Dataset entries

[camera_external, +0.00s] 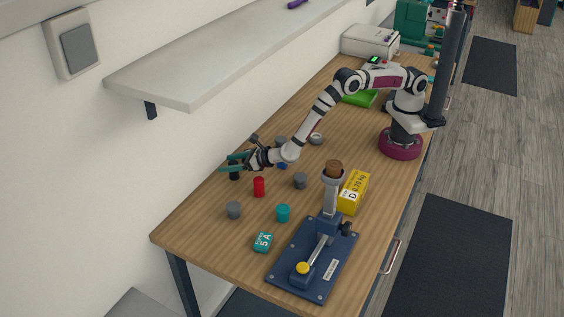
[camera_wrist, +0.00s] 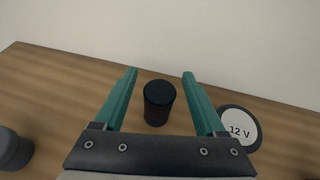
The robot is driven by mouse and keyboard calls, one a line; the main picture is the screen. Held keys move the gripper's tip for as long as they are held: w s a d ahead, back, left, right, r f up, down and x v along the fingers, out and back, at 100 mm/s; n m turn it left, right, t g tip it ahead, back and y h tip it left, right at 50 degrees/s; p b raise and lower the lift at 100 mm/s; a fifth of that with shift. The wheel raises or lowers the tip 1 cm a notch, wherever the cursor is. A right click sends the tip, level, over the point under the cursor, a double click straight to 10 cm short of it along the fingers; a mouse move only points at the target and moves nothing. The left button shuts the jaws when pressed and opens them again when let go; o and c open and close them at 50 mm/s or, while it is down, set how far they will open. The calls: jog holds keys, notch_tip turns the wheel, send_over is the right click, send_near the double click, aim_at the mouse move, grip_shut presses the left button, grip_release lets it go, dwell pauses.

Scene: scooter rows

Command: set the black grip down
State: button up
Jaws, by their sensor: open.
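The black grip (camera_external: 234,175) is a short dark cylinder at the far left of the wooden table, by the wall. In the wrist view the black grip (camera_wrist: 159,104) stands upright on the wood. My gripper (camera_external: 226,163) is open, with its teal fingers over the grip in the external view and partly hiding it. In the wrist view the open fingers of my gripper (camera_wrist: 160,74) are on either side of the grip, with a visible gap on both sides.
A round 12 V piece (camera_wrist: 241,129) is close to the right finger. A red cylinder (camera_external: 259,187), grey cylinders (camera_external: 234,210) and a teal cylinder (camera_external: 283,213) stand nearby. A blue stand (camera_external: 312,262) and yellow box (camera_external: 353,193) are nearer the front. A shelf (camera_external: 220,60) overhangs the back.

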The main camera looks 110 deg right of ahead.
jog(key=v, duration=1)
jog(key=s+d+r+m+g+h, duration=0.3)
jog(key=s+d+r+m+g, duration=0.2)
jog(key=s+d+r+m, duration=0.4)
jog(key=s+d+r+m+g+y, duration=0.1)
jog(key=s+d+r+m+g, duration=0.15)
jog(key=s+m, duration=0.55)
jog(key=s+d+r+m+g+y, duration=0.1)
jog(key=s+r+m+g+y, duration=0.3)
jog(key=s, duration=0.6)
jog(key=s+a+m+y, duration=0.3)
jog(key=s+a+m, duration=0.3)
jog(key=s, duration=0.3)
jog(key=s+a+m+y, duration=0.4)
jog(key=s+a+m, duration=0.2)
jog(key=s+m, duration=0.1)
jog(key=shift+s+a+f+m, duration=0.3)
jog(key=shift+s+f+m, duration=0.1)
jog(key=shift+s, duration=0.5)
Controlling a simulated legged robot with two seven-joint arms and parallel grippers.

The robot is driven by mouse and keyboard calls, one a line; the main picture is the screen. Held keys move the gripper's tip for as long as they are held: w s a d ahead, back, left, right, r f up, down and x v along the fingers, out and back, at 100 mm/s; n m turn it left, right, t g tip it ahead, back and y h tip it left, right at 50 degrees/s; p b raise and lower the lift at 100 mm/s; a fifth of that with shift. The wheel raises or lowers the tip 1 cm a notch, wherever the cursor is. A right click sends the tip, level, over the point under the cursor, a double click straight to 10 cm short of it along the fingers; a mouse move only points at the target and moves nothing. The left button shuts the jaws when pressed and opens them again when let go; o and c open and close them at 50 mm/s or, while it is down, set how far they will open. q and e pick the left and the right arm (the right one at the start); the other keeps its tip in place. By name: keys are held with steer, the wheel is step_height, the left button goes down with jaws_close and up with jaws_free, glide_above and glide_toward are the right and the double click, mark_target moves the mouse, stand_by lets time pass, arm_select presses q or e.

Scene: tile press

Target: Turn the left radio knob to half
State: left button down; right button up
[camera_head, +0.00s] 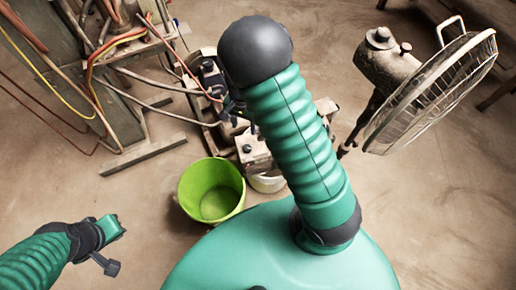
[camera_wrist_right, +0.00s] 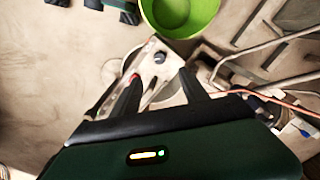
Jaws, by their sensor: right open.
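A pale metal box (camera_head: 256,158), possibly the radio, stands on the floor right of the green bucket, partly hidden by my ribbed right arm. Its worn top also shows in the right wrist view (camera_wrist_right: 152,52). A small dark round knob (camera_wrist_right: 160,58) is on that top, just beyond my fingertips. I cannot tell whether it is the left knob, or its setting. My right gripper (camera_wrist_right: 160,76) is open, its two dark fingers apart over the box with nothing visibly held. My left gripper (camera_head: 110,246) is at the lower left, away from the box; its jaws are unclear.
A lime-green bucket (camera_head: 212,190) stands beside the box, with a white pot (camera_head: 267,181) near it. A metal fan (camera_head: 430,92) is at the right. A frame with hoses and cables (camera_head: 118,60) is at the upper left. Bare floor lies at the lower left.

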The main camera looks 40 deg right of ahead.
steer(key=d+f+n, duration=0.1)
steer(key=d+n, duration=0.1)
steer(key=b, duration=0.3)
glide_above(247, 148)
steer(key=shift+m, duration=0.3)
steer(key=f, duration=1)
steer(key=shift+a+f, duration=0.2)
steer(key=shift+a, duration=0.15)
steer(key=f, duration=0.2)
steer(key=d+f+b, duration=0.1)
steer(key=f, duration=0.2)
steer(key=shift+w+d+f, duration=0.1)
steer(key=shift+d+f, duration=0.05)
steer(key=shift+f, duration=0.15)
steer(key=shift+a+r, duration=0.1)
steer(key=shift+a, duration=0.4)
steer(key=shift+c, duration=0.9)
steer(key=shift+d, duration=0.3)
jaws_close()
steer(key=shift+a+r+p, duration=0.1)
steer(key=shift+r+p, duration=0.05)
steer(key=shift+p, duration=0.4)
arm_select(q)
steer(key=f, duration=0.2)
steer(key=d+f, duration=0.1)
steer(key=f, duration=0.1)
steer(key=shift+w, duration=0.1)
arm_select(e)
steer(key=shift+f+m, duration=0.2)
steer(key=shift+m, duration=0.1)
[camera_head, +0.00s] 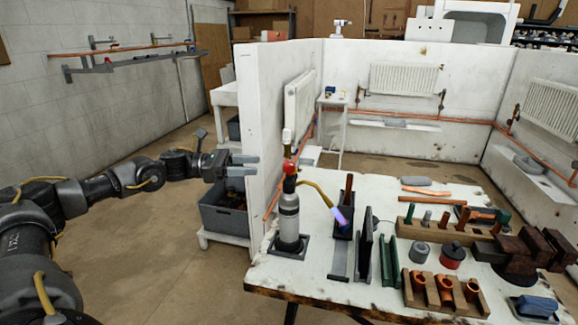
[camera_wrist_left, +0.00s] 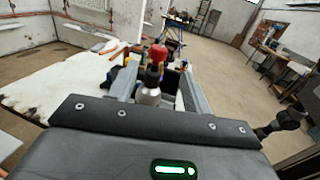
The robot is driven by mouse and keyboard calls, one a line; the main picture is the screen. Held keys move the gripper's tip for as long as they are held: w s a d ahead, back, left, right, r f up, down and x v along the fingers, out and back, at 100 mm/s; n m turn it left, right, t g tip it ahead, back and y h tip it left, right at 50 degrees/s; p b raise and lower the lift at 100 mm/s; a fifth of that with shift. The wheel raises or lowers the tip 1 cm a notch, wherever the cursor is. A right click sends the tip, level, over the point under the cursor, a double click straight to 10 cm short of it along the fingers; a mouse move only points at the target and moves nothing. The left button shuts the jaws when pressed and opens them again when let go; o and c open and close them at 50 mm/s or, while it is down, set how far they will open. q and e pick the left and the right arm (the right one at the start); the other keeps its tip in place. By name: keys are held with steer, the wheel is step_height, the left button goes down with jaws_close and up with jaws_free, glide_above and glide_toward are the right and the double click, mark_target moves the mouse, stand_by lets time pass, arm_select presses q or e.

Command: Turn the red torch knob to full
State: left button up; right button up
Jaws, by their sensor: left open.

Problem to solve: All lines from the line containing "Command: Turn the red torch knob to full" through the end of the listing above are to be duplicated exactly; include both ends and nothing further.

Exercise solution:
Command: Turn the red torch knob to full
State: left button up; right button up
Jaws, by their sensor: left open.

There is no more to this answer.